■ **OBJECTIVE**: Your task is to quote, unchanged, only the lines from the one with "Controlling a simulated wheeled" through the one with "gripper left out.", both ends included.

■ **INPUT DATA**:
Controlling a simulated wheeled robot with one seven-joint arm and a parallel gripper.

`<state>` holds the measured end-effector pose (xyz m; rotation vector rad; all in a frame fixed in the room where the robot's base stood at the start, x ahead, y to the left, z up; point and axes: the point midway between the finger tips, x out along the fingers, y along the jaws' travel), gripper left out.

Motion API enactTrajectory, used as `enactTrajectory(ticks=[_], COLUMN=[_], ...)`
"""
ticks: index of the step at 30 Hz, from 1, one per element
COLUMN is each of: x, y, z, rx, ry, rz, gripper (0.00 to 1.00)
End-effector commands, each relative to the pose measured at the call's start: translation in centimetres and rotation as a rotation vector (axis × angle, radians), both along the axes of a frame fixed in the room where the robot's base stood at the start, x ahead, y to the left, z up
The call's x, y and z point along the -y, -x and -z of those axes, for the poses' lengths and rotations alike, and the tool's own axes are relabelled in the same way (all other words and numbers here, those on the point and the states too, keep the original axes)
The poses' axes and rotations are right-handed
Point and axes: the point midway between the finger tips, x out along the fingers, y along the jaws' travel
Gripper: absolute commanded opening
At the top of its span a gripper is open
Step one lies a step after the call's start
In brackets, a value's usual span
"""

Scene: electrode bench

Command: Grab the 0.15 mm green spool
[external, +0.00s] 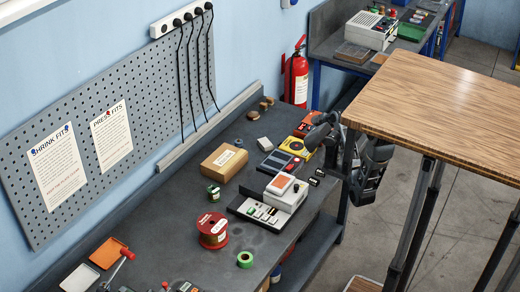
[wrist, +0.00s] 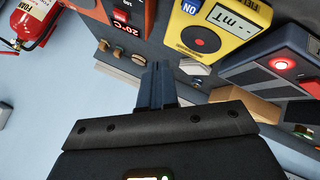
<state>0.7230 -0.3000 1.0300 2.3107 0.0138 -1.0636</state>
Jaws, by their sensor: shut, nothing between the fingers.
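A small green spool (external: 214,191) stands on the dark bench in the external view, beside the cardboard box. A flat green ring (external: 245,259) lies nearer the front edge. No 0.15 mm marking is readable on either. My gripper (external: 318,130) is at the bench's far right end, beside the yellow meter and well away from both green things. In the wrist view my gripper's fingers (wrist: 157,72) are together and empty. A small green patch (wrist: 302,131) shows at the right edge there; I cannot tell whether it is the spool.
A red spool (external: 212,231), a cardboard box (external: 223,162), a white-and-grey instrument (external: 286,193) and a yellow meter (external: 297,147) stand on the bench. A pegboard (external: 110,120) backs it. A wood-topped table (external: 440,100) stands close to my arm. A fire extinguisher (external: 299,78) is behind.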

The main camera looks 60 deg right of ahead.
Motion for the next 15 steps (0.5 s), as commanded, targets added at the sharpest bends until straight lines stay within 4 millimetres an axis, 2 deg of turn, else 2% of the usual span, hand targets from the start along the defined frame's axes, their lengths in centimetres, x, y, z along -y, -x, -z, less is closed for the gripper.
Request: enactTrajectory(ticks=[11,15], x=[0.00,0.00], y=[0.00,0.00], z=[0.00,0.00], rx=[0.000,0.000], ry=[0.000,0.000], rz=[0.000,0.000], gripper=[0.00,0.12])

---

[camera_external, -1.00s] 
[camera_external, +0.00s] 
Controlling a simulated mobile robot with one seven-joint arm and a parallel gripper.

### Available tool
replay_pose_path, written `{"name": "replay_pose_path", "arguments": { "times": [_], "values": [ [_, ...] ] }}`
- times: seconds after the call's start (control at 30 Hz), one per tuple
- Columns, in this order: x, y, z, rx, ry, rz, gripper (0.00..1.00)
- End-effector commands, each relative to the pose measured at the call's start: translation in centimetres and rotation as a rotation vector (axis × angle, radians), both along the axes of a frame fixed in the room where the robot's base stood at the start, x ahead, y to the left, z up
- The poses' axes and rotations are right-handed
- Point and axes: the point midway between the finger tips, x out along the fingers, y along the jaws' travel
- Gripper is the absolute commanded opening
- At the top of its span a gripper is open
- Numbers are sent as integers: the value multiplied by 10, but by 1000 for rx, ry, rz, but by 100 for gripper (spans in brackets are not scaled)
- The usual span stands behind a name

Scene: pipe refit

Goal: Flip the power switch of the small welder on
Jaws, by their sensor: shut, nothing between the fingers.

---

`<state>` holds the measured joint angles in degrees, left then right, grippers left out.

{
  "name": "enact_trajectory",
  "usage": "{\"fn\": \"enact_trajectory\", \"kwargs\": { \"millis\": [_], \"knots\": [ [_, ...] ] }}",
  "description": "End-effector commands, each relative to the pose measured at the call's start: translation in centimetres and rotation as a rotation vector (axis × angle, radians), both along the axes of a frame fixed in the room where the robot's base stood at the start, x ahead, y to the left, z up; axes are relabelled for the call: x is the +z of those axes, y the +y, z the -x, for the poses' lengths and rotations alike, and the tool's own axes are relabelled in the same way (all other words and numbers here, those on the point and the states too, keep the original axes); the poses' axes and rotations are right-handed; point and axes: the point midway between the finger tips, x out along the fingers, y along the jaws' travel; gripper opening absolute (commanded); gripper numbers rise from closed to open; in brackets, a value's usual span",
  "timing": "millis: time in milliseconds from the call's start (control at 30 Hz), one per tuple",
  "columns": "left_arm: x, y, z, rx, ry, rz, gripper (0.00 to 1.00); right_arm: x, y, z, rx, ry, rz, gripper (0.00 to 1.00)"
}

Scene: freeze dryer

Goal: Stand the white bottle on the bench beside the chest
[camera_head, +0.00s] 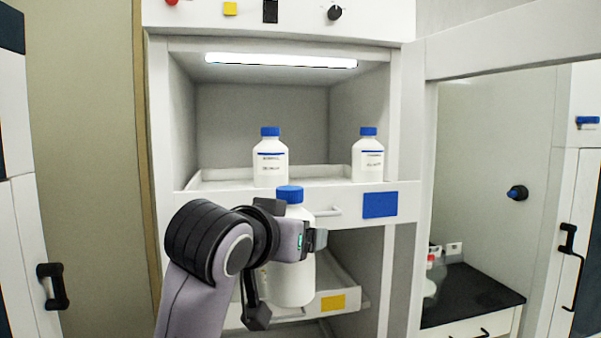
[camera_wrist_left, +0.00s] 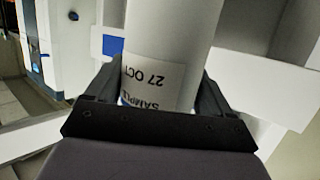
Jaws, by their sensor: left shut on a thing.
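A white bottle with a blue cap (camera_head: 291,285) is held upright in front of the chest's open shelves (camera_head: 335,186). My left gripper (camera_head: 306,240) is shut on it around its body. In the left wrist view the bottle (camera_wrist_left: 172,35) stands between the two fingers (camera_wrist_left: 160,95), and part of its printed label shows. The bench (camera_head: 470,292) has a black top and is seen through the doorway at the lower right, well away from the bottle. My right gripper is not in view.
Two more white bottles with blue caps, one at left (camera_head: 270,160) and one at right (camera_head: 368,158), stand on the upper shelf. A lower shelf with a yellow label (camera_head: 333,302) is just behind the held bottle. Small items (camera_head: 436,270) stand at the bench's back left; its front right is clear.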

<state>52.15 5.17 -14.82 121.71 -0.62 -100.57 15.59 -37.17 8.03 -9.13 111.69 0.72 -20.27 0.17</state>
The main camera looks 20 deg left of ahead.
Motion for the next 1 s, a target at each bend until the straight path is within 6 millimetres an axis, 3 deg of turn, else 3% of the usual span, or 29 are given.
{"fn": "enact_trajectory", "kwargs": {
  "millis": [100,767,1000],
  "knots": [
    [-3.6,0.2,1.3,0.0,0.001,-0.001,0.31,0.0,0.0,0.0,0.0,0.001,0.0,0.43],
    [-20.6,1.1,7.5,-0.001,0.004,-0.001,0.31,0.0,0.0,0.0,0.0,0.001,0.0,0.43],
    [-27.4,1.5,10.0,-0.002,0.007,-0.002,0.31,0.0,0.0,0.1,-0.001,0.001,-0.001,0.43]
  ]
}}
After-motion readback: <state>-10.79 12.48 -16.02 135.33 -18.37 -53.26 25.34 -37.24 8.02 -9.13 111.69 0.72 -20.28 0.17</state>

■ **SOLVED EXERCISE**:
Controlling a simulated wheeled robot with one seven-joint arm and a parallel gripper.

`<state>` holds the measured end-effector pose (xyz m; rotation vector rad; all in a frame fixed in the room where the robot's base stood at the start, x ahead, y to the left, z up; point and axes: the point midway between the finger tips, x out along the fingers, y along the jaws' travel), gripper left out.

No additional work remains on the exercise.